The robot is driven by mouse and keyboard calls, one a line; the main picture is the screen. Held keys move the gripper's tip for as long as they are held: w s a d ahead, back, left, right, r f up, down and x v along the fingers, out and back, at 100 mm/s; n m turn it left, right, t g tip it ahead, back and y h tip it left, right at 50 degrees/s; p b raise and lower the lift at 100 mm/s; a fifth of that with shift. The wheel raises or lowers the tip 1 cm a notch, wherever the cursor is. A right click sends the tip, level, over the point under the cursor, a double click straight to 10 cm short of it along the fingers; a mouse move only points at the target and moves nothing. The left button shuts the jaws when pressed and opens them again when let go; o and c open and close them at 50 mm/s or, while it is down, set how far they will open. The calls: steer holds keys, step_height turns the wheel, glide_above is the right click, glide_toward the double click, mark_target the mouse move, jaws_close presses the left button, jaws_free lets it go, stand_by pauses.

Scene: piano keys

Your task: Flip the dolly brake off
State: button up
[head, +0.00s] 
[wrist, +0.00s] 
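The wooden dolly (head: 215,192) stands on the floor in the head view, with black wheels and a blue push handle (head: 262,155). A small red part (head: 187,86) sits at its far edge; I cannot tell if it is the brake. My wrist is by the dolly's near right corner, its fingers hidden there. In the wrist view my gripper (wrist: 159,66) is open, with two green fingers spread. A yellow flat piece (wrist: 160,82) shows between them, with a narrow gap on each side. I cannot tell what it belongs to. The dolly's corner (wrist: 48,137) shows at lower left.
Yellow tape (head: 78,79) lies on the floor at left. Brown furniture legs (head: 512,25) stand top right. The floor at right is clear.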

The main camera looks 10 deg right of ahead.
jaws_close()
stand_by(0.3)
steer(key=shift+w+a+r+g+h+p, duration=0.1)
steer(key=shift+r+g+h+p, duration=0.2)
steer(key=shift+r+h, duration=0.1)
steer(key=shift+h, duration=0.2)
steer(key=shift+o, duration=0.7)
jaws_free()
..........
▸ **What you need to do**: Output exactly the lines between the one containing "State: button up" and the final line above, both inclusive.

▸ **Solution**:
State: button up
[head, +0.00s] 
[wrist, +0.00s] 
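The wooden dolly (head: 215,192) stands on the floor in the head view, with black wheels and a blue push handle (head: 262,155). A small red part (head: 187,86) sits at its far edge; I cannot tell if it is the brake. My wrist is by the dolly's near right corner, its fingers hidden there. In the wrist view my gripper (wrist: 159,66) is open, with two green fingers spread. A yellow flat piece (wrist: 160,82) shows between them, with a narrow gap on each side. I cannot tell what it belongs to. The dolly's corner (wrist: 48,137) shows at lower left.
Yellow tape (head: 78,79) lies on the floor at left. Brown furniture legs (head: 512,25) stand top right. The floor at right is clear.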

The main camera looks 10 deg right of ahead.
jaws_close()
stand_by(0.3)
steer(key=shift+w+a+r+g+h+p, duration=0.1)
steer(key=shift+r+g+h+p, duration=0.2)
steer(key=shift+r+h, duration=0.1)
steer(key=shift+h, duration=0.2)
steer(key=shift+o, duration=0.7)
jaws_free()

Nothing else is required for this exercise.